** Exercise details **
Reply with only the number of lines that contain the string "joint".

** Provided information **
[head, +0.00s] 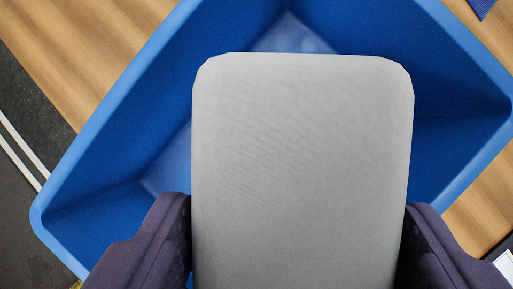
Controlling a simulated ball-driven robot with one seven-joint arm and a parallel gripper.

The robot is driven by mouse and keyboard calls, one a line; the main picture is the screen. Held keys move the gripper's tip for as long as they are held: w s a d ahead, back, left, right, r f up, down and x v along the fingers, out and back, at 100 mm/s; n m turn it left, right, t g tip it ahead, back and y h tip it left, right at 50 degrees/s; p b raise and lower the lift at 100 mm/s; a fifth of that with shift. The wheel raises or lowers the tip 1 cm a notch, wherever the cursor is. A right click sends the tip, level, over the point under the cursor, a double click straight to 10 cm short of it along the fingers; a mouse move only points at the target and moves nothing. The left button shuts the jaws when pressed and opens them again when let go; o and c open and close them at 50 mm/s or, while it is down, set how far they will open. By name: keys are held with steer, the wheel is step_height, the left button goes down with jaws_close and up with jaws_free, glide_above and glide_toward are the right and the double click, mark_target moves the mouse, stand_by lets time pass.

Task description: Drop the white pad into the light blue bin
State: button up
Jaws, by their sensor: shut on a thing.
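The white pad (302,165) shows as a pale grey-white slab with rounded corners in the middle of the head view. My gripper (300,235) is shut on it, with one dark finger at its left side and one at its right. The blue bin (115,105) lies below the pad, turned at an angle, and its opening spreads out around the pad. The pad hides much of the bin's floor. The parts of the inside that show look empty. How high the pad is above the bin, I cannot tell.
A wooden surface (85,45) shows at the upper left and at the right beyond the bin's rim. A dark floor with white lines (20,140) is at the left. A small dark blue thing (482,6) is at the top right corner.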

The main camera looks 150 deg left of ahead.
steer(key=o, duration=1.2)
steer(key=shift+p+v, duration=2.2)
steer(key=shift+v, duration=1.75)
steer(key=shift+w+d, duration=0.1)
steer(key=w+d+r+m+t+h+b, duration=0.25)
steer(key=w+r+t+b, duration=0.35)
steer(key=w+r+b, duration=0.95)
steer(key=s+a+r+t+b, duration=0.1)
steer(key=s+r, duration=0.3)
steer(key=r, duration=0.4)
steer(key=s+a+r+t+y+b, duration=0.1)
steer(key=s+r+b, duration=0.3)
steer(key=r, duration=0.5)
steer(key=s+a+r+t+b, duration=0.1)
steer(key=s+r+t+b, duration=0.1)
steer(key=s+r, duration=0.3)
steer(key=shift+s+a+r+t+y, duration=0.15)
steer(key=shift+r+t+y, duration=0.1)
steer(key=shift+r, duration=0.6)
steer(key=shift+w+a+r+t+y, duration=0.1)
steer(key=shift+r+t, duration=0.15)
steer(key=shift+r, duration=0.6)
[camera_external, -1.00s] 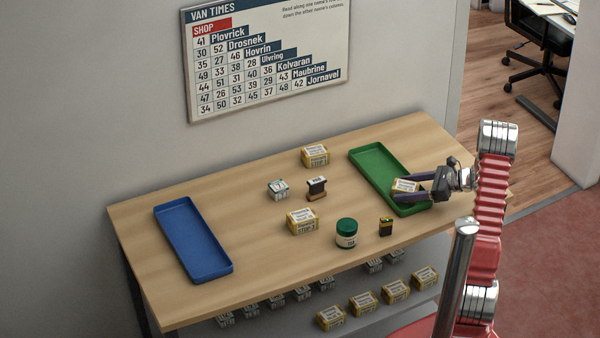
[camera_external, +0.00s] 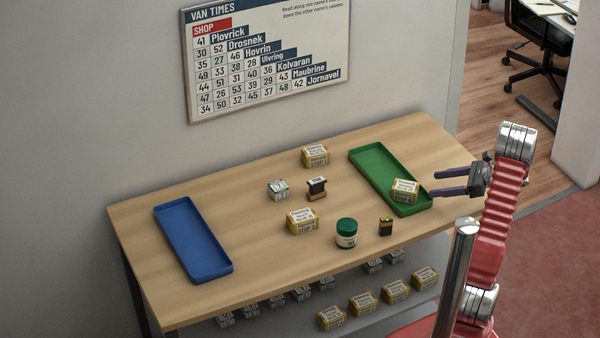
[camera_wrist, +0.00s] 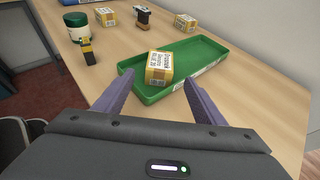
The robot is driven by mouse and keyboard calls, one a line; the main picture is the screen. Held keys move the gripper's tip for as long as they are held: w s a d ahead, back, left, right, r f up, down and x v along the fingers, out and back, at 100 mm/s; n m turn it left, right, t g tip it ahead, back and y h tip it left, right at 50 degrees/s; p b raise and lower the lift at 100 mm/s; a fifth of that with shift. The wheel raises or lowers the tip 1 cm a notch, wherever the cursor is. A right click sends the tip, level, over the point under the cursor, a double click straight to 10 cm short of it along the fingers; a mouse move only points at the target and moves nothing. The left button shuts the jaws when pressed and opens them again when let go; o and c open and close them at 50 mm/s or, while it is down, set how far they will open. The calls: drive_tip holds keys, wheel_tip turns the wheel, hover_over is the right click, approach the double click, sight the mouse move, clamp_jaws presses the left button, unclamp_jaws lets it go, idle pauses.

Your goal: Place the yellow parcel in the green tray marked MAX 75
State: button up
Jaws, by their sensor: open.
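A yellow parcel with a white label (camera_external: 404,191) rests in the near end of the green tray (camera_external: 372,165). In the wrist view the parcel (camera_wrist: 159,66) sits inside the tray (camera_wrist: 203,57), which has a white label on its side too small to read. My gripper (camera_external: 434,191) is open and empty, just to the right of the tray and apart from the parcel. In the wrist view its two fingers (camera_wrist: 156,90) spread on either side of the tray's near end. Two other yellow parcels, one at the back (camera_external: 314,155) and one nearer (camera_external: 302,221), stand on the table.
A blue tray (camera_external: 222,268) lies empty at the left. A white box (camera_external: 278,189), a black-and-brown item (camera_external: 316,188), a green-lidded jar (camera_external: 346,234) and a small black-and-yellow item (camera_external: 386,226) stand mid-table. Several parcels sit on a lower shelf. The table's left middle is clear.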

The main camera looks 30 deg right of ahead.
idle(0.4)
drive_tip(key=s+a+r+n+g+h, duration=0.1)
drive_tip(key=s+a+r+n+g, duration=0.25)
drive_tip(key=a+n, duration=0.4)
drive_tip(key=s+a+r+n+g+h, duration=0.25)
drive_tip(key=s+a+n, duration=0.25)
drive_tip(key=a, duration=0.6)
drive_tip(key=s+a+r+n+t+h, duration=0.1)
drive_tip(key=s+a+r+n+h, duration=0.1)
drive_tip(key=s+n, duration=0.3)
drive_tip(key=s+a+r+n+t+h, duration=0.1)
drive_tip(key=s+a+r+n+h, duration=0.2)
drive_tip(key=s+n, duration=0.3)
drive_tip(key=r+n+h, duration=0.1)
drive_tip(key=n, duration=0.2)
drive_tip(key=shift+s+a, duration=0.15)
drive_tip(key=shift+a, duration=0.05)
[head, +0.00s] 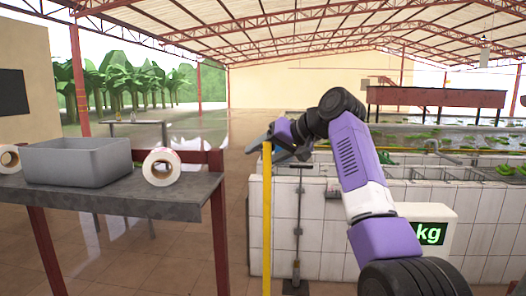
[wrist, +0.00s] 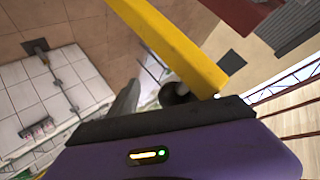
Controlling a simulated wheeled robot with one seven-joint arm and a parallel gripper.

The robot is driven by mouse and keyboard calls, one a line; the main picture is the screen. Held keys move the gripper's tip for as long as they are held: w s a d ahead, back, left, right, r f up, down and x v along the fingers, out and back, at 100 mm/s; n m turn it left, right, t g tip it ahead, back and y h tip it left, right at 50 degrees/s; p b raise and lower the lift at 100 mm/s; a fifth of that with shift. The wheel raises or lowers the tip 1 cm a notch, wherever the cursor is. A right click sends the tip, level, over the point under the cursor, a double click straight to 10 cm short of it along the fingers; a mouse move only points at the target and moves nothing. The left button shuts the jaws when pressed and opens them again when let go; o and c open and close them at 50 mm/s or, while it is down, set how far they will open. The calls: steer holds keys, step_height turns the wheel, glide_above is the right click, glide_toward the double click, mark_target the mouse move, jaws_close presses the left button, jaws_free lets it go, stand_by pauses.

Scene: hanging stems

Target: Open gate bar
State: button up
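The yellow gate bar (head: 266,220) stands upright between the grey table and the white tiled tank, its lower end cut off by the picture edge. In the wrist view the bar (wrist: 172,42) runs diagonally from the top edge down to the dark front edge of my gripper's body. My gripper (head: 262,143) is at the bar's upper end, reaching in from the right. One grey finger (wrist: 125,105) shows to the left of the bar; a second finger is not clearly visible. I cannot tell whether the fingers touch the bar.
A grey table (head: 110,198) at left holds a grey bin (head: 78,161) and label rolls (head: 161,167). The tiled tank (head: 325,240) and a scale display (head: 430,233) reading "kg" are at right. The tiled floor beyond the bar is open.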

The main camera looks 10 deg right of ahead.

** Task output **
2